>> start Extracted entries
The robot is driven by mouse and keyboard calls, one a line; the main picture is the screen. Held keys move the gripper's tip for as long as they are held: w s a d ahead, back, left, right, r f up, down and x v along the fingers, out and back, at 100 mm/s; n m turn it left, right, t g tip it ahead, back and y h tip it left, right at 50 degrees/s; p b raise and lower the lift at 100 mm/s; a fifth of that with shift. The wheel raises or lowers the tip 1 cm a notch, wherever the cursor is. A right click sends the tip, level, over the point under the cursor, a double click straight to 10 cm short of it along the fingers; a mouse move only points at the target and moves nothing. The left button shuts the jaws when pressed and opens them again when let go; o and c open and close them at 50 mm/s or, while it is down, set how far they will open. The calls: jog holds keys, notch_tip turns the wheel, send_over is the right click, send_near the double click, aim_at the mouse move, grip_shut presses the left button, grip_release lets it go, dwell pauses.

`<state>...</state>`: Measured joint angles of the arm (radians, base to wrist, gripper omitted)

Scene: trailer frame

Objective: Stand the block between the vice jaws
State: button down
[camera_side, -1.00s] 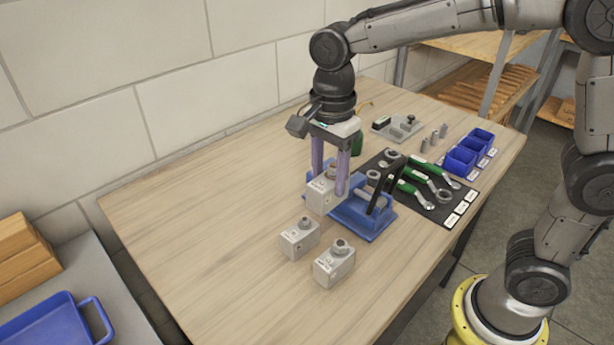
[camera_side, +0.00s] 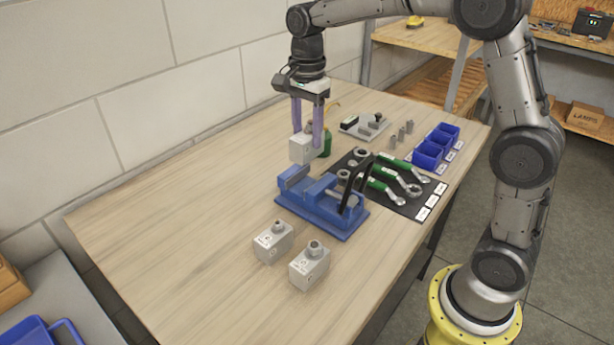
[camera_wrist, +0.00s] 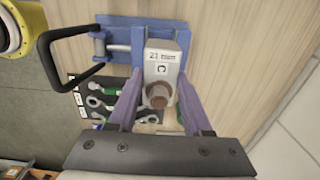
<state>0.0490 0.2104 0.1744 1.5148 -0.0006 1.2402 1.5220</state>
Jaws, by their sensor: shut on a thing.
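My gripper (camera_side: 308,118) is shut on a light grey block (camera_side: 301,149) with a nut on its top. It holds the block upright in the air, above and just behind the blue vice (camera_side: 330,212) in the side view. In the wrist view the block (camera_wrist: 162,62), marked "21 mm" and "C", sits between the fingers, and its far end overlaps the vice (camera_wrist: 118,25). The vice lies on the bench with its black handle (camera_side: 352,182) on the right. No block shows between its jaws, but the gap is partly hidden.
Two similar blocks, a left one (camera_side: 273,242) and a right one (camera_side: 309,265), stand in front of the vice. A black mat (camera_side: 408,207) with green-handled wrenches and blue bins (camera_side: 436,147) lie to the right. The left of the wooden bench (camera_side: 170,230) is clear.

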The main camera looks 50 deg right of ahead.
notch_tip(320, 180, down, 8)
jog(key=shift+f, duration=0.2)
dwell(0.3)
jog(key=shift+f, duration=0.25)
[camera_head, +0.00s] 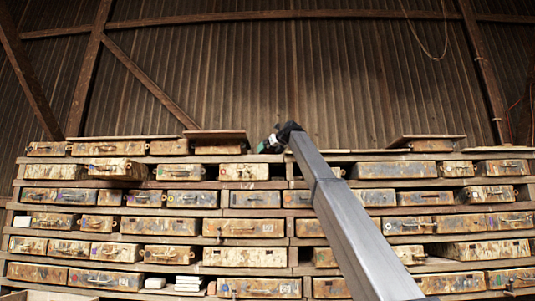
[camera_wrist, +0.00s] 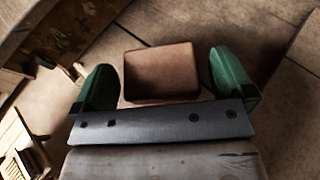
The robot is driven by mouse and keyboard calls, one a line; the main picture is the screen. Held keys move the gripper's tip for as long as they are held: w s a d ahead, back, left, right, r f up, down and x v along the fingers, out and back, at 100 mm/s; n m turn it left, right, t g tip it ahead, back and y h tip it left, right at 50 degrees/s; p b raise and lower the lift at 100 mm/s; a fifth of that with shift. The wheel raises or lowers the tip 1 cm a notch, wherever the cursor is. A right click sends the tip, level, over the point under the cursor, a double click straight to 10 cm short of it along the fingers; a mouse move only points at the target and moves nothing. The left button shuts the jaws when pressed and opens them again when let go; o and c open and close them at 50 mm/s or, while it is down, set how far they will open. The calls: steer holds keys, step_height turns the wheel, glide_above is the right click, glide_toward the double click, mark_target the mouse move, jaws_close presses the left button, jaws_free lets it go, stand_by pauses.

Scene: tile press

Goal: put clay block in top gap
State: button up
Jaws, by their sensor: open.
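A reddish-brown clay block (camera_wrist: 160,75) shows in the wrist view. It lies between the two green fingers of my gripper (camera_wrist: 162,68), with space visible on both sides. My gripper is open, and the fingers do not appear to press on the block. In the head view my gripper (camera_head: 272,143) is small and dark at the far end of my arm, at the top row of the rack (camera_head: 270,157). The top row has a stretch without cases around it.
The rack holds several rows of worn cases, such as one at the top left (camera_head: 108,149) and one at the top right (camera_head: 432,145). Loose boards (camera_head: 216,134) lie on top. A corrugated wall (camera_head: 260,75) with wooden beams stands behind.

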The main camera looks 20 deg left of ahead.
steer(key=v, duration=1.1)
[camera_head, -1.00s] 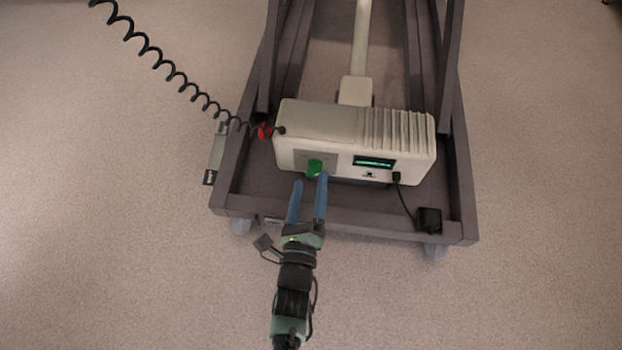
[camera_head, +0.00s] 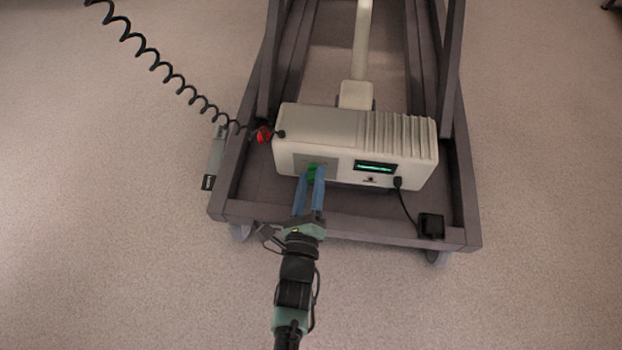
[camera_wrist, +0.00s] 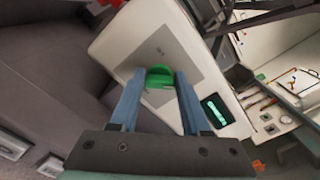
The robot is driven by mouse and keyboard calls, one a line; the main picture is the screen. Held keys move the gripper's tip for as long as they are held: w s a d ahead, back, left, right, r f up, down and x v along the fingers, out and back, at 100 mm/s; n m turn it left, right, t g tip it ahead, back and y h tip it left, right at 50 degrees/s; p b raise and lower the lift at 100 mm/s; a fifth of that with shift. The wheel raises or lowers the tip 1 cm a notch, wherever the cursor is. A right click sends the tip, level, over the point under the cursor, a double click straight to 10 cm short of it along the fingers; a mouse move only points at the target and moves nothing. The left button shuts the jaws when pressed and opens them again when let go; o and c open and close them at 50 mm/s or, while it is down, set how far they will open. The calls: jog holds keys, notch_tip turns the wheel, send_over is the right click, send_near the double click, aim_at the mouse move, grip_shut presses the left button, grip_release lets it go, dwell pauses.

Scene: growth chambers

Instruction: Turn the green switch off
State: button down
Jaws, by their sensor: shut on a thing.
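The green switch (camera_head: 312,172) is a knob on a grey panel on the front of a white box (camera_head: 318,125). In the wrist view the green switch (camera_wrist: 160,77) sits between the tips of my two blue fingers. My gripper (camera_head: 311,176) reaches the box from the front and is shut on the switch. The fingers hide part of the switch in the head view. My gripper (camera_wrist: 159,80) fills the lower middle of the wrist view.
The box stands in a dark grey wheeled frame (camera_head: 345,232). A lit green display (camera_head: 376,167) is right of the switch. A black plug (camera_head: 431,225) hangs on a cable at the right. A red connector (camera_head: 263,135) with a coiled black cord (camera_head: 165,70) is at the left.

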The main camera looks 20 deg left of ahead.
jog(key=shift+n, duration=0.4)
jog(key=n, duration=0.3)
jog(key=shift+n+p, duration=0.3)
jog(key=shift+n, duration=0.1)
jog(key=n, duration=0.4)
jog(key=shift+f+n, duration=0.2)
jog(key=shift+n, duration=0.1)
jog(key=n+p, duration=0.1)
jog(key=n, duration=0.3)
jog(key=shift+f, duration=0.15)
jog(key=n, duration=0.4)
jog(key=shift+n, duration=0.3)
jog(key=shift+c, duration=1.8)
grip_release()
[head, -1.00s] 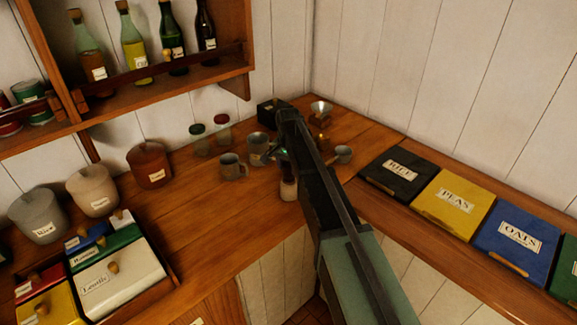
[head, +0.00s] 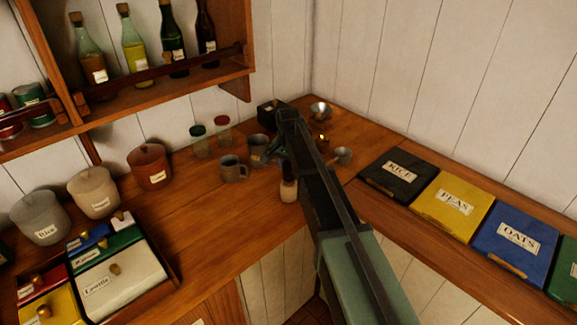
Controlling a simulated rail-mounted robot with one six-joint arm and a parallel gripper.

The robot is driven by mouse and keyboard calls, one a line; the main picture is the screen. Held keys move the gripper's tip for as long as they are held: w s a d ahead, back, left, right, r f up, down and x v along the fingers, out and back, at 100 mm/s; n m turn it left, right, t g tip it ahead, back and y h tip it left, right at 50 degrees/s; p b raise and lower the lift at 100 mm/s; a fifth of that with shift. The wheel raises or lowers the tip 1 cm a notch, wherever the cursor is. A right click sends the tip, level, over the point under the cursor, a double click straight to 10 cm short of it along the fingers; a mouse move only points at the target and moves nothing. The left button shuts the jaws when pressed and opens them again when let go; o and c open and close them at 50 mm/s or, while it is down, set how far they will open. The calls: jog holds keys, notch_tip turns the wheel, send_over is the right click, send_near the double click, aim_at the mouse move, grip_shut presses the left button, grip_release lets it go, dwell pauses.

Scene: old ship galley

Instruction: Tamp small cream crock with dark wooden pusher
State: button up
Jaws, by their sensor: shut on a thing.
>> end Extracted entries
◆ **Exercise objective**
Out of the preceding entries, pull every line containing the string "Instruction".

◆ **In response**
Instruction: Turn the green switch off
Instruction: Tamp small cream crock with dark wooden pusher

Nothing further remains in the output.